Batesburg-Leesville, SC - At the June 12th meeting of the Lexington County School District Three Board of Trustees, Jumper Carter Sease Architects presented preliminary conceptual plans for a renovated B-L Primary School and for a new B-L High School. The company was contracted by the Lexington Three Board of Trustees in January to explore design options for these facilities based on needs that were outlined in 2016 when the district commissioned a study of its buildings. That needs assessment was conducted by retired architect Don Altman who served as a consultant for Thompson Turner Construction Company.

The proposed plans presented at the Board of Trustees meeting on Tuesday evening included the following renovations/additions to the existing B-L Primary School facility:

● New media center

● New cafeteria

● New administration area at the front of the school (with a designated space for the school nurse)

● New PE area

● Additional classrooms

● Additional bathrooms

● A redesigned drop-off loop for parents at the front of the school which includes additional paved parking

● A new bus drop-off area behind the school According to Joel Carter, who presented on behalf of Jumper

Carter Sease Architects alongside Lauren Fabin, the proposed renovations for B-L Primary School would allow for the continued use of the new security entrance that was added by the district during the summer of 2017. In addition, the conceptual design also removes the long, covered breezeway that extends from the front of the school. In its place would be a covered walk area that would connect and run parallel to the front of the facility.
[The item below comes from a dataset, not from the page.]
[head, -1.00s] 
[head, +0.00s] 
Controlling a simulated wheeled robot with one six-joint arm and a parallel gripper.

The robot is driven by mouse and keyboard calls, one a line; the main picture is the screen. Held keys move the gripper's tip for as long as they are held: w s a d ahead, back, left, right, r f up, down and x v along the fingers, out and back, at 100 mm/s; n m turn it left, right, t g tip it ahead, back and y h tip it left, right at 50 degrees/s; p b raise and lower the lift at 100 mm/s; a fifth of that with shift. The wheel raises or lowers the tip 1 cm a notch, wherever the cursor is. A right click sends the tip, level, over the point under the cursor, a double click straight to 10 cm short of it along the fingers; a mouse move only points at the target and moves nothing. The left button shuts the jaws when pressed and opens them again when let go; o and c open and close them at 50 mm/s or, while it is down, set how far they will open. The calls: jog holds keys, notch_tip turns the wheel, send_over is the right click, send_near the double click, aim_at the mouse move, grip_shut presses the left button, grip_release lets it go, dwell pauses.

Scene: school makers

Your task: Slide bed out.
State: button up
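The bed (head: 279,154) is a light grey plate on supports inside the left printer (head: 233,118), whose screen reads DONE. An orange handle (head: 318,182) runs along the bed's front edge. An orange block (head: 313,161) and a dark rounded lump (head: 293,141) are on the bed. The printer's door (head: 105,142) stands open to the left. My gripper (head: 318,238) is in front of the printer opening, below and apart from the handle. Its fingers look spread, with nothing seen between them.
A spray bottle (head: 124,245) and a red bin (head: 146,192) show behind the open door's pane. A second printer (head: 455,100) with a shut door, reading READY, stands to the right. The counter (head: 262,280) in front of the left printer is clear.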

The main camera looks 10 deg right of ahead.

The conceptual drawings that were presented for a new B-L High School allow for the proposed facility to be built facing Summerland Avenue in front of the existing B-L High School campus. Initially, Carter said the school would accommodate approximately 600 students; however, the prospective design of the new school would allow for growth up to 800 students.

Highlights of the presented plan included

● An Innovation Studio (This would serve as the school’s media center and a place for student innovation and collaboration.)

● A gymnasium that would allow patrons to enter at the top of the bleachers and funnel down to the court level ● A Hall of Fame lobby outside of the gymnasium

● An auxiliary gymnasium

● A 150-seat lecture hall

● Courtyard area for outdoor dining

● Upgrades to athletic facilities including, but not limited to, the softball area, the Panther football stadium, and the baseball complex

● New student parking lot

● New bus drop-off area

● New parent drop-off area

● New staff/visitor parking

As part of the conceptual plans, the existing Fine Arts Center would be renovated to match the new B-L High School campus and would be updated on the inside with additional dressing rooms and bathrooms. A covered walk area would connect the Fine Arts Center to the main B-L High School building. Carter added that his firm is still brainstorming ideas on how to use the old CATE (Career and Technology Education) building since those classes would move to the main campus.

In addition, the team from Jumper Carter Sease Architects is still working to determine where the District Three Transportation Office and bus parking area would be relocated, as the proposed design makes use of the land where the transportation office and parking area are currently housed. Several Board of Trustee members offered design suggestions to Carter and Fabin during their presentation. Carter noted that these recommendations would be taken into consideration as the firm continues to revise the conceptual plans and prepare three-dimensional renderings of the schools’ exteriors and interiors.

No costs relating to the proposed designs were discussed at the June 12th meeting; however, according to Lexington Three Superintendent Dr. Randall Gary, the scope of the conceptual plans that were presented extends beyond what can be afforded and paid for through general obligation bonds issued by the Board of Trustees’ eight percent borrowing debt capacity. Therefore, Board of Trustee members will be looking into other ways to fund the projects.